>> START Recorded data
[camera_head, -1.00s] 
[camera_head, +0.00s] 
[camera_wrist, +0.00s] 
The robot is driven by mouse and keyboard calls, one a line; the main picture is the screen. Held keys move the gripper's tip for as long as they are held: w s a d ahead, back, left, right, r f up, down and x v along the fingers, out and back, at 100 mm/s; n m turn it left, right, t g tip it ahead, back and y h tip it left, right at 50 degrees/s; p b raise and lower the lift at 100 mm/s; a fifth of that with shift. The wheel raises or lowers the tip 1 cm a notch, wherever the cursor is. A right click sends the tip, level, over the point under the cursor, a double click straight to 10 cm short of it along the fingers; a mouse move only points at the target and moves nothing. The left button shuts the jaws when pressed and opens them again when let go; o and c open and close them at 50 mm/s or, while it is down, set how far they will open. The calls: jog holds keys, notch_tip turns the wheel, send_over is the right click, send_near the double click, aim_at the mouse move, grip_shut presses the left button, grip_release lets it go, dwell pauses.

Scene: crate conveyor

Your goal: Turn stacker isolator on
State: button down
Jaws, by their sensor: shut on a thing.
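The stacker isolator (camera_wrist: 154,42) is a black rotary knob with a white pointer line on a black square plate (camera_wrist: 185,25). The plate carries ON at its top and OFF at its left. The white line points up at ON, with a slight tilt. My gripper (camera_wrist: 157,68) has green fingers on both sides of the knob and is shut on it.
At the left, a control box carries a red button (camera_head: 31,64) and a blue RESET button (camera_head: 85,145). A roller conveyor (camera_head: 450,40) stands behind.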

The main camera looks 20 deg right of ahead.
>> END Recorded data
Aim |
Set out the complete listing exactly as shown.

Task response |
[camera_head, -1.00s] 
[camera_head, +0.00s] 
[camera_wrist, +0.00s] 
The robot is driven by mouse and keyboard calls, one a line; the main picture is the screen. Held keys move the gripper's tip for as long as they are held: w s a d ahead, back, left, right, r f up, down and x v along the fingers, out and back, at 100 mm/s; n m turn it left, right, t g tip it ahead, back and y h tip it left, right at 50 degrees/s; p b raise and lower the lift at 100 mm/s; a fifth of that with shift. The wheel raises or lowers the tip 1 cm a notch, wherever the cursor is. A right click sends the tip, level, over the point under the cursor, a double click straight to 10 cm short of it along the fingers; a mouse move only points at the target and moves nothing. The left button shuts the jaws when pressed and opens them again when let go; o and c open and close them at 50 mm/s or, while it is down, set how far they will open. The calls: jog holds keys, notch_tip turns the wheel, send_over is the right click, send_near the double click, aim_at the mouse move, grip_shut presses the left button, grip_release lets it go, dwell pauses.

Scene: crate conveyor

Your goal: Turn stacker isolator on
State: button down
Jaws, by their sensor: shut on a thing.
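The stacker isolator (camera_wrist: 154,42) is a black rotary knob with a white pointer line on a black square plate (camera_wrist: 185,25). The plate carries ON at its top and OFF at its left. The white line points up at ON, with a slight tilt. My gripper (camera_wrist: 157,68) has green fingers on both sides of the knob and is shut on it.
At the left, a control box carries a red button (camera_head: 31,64) and a blue RESET button (camera_head: 85,145). A roller conveyor (camera_head: 450,40) stands behind.

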The main camera looks 20 deg right of ahead.

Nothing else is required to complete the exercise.